Pierre Gendre et Louise Masse, journaliers tous deux, partirent également en cortège de leur domicile, il était impensable d’arriver en ordre dispersé à l’église.

De toute part arrivaient les couples et leur famille, la majeure partie du village était de la fête et ceux qui ne l’étaient pas se trouvaient sur le bord des chemins ou sur leur pas de porte pour regarder passer ces longs cortèges sonores.

La place du bourg était pleine et chacun se saluait et se mélangeait, les mariés crispés répondaient aux saluts, les parents fiers échangeaient de brefs coups de chapeaux et une nuée de jeunes libres en ce jour tournoyaient en riant autour des adultes. Les jeunes filles , belles et parées minaudaient devant les invités célibataires. Les parents étaient moins attentifs et une liberté salvatrice planait sur l’ensemble d’Aizenay. Le curé et son vicaire tentèrent de mettre un peu d’ordre et chacun rentra dans l’église qui fut immédiatement bondée.

Les deux prêtres officièrent et les 21 couples furent unis devant dieu. Les familles dansèrent et banquetèrent toute la nuit. Les mariés s’éclipsèrent pour goûter au fruit autorisé. Le lendemain la jeunesse bruyante alla constater qu’aucun n’avait l’aiguillette nouée et que le drap était taché.
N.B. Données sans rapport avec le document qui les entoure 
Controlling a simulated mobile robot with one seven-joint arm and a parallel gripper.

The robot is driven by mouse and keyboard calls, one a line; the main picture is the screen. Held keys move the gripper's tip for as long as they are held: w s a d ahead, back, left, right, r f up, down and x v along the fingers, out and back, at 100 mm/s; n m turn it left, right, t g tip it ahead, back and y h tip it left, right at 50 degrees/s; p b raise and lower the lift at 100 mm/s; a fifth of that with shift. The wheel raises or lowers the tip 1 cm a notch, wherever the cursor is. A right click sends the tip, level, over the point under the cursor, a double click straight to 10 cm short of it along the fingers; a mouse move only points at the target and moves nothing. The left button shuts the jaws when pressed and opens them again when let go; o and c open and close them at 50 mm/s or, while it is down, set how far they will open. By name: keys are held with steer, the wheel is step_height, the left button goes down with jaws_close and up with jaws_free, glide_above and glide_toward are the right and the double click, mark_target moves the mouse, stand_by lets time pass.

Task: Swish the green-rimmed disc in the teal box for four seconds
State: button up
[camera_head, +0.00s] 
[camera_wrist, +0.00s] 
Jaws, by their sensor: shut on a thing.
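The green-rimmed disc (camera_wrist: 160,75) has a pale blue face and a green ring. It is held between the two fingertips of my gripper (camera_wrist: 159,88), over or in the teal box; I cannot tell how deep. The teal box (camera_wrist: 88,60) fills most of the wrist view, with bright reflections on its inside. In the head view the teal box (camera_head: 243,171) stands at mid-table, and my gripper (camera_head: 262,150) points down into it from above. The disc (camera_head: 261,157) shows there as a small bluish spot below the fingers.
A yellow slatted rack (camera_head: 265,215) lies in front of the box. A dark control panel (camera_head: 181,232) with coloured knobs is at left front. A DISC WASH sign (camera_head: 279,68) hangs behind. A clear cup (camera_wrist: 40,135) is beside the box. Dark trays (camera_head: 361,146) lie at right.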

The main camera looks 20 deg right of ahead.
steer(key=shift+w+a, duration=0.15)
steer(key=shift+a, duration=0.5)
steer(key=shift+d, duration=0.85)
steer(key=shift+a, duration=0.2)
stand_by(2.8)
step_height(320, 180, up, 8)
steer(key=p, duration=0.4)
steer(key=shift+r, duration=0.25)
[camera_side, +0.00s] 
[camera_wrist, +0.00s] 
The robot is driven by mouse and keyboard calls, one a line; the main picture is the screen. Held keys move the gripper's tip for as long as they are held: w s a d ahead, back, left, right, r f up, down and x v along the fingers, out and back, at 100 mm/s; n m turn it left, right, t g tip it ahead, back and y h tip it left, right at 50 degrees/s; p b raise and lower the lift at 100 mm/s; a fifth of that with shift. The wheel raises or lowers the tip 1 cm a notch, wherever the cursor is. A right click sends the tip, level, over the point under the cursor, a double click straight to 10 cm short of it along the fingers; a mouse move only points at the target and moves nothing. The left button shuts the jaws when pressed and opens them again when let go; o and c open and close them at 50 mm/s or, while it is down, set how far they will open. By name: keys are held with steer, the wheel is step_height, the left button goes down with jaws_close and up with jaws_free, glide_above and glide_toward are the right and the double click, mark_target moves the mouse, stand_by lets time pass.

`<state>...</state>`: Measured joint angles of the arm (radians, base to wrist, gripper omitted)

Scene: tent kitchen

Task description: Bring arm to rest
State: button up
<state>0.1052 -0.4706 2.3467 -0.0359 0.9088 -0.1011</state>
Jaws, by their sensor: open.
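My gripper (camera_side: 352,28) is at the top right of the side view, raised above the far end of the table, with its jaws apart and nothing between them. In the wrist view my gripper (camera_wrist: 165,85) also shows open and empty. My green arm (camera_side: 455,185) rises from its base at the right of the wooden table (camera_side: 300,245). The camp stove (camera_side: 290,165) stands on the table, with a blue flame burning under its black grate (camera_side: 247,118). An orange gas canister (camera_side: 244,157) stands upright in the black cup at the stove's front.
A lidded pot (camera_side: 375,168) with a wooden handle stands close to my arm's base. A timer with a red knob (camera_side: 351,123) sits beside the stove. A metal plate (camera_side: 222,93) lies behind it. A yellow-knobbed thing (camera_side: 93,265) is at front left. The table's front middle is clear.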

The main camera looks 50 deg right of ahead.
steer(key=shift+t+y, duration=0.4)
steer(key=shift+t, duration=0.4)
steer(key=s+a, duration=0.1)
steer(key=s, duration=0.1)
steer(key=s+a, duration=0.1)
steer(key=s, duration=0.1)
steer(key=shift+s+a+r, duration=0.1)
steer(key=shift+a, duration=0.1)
La journée du lendemain, tout le monde ripailla de nouveau malgré les brumes de l’alcool et la fatigue. Le vendredi le travail reprit et Aizenay retrouva un calme relatif car d’autres fournées de mariés étaient à prévoir.

La plupart eurent une nombreuse progéniture et bon nombre de vendéen descendent de ces couples.

Une famille eut trois enfants de mariés et deux autres en eurent deux.

Deux couples eurent recours à une dispense de consanguinité et trois mariés seulement semble être de communes voisines.

Les mariages le même jour et en même temps étaient fréquents mais gageons qu’une telle quantité sortait quand même de l’ordinaire.

Le curé fit signer tout le monde à la fin de la cérémonie, mais seulement 9 personnes sur l’ensemble des noces furent capables de signer.